**Your task**
Nothing should be output except the lines from the one containing "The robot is" through the one containing "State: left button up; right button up", both ends included, each repeated exactly.

**Given material**
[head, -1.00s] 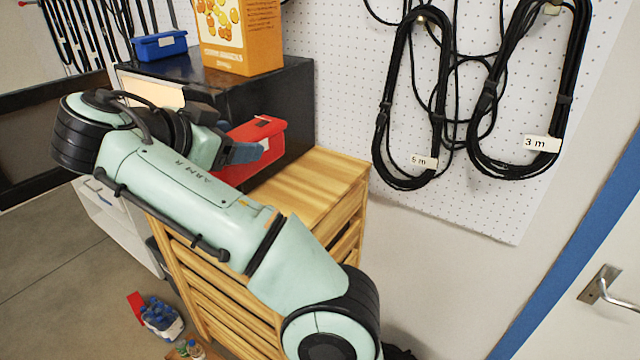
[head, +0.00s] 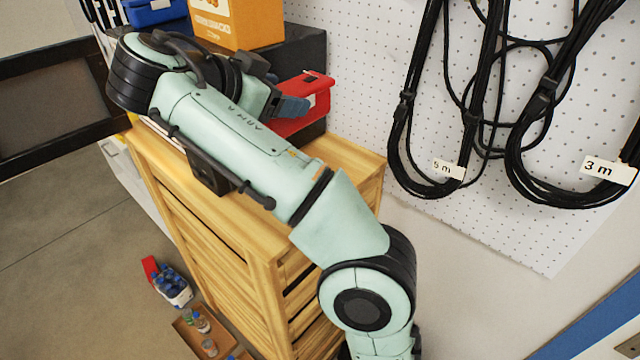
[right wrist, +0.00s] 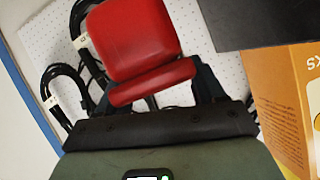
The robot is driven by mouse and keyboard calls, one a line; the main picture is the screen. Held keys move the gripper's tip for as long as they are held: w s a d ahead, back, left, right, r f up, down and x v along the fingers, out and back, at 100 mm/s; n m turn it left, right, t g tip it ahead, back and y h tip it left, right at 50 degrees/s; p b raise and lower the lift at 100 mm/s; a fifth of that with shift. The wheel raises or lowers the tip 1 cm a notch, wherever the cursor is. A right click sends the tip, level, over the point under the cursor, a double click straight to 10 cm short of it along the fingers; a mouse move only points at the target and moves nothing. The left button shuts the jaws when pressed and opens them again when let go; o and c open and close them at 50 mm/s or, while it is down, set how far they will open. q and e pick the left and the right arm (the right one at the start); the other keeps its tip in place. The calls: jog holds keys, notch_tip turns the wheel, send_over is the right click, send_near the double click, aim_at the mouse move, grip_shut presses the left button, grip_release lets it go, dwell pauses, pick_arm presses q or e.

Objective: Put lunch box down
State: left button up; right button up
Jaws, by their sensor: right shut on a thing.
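The red lunch box (head: 300,108) is above the wooden drawer unit's top, beside the dark cabinet. Part of it is hidden behind my right arm in the head view. My right gripper (head: 291,106) is shut on it. In the right wrist view the lunch box (right wrist: 137,40) sits between the two dark fingers of the right gripper (right wrist: 152,90). I cannot tell whether its underside touches the wood. My left gripper is not in view.
The wooden drawer unit (head: 345,160) has clear top space at its right and front. An orange carton (head: 237,22) and a blue case (head: 150,10) stand on the dark cabinet (head: 308,50). Cable coils (head: 430,190) hang on the pegboard.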

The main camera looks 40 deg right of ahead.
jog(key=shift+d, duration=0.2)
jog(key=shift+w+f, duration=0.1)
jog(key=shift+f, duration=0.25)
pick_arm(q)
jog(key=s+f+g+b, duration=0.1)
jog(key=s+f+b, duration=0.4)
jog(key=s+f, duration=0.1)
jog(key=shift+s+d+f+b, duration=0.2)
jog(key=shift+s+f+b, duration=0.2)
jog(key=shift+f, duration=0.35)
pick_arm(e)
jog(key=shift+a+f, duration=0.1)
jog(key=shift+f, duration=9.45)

**Output**
The robot is driven by mouse and keyboard calls, one a line; the main picture is the screen. Held keys move the gripper's tip for as long as they are held: w s a d ahead, back, left, right, r f up, down and x v along the fingers, out and back, at 100 mm/s; n m turn it left, right, t g tip it ahead, back and y h tip it left, right at 50 degrees/s; p b raise and lower the lift at 100 mm/s; a fifth of that with shift. The wheel raises or lowers the tip 1 cm a notch, wherever the cursor is. A right click sends the tip, level, over the point under the cursor, a double click straight to 10 cm short of it along the fingers; a mouse move only points at the target and moves nothing. The left button shuts the jaws when pressed and opens them again when let go; o and c open and close them at 50 mm/s or, while it is down, set how far they will open. q and e pick the left and the right arm (the right one at the start); the other keeps its tip in place. The calls: jog holds keys, notch_tip turns the wheel, send_over is the right click, send_near the double click, aim_at the mouse move, grip_shut presses the left button, grip_release lets it go, dwell pauses, pick_arm presses q or e.

Objective: Put lunch box down
State: left button up; right button up

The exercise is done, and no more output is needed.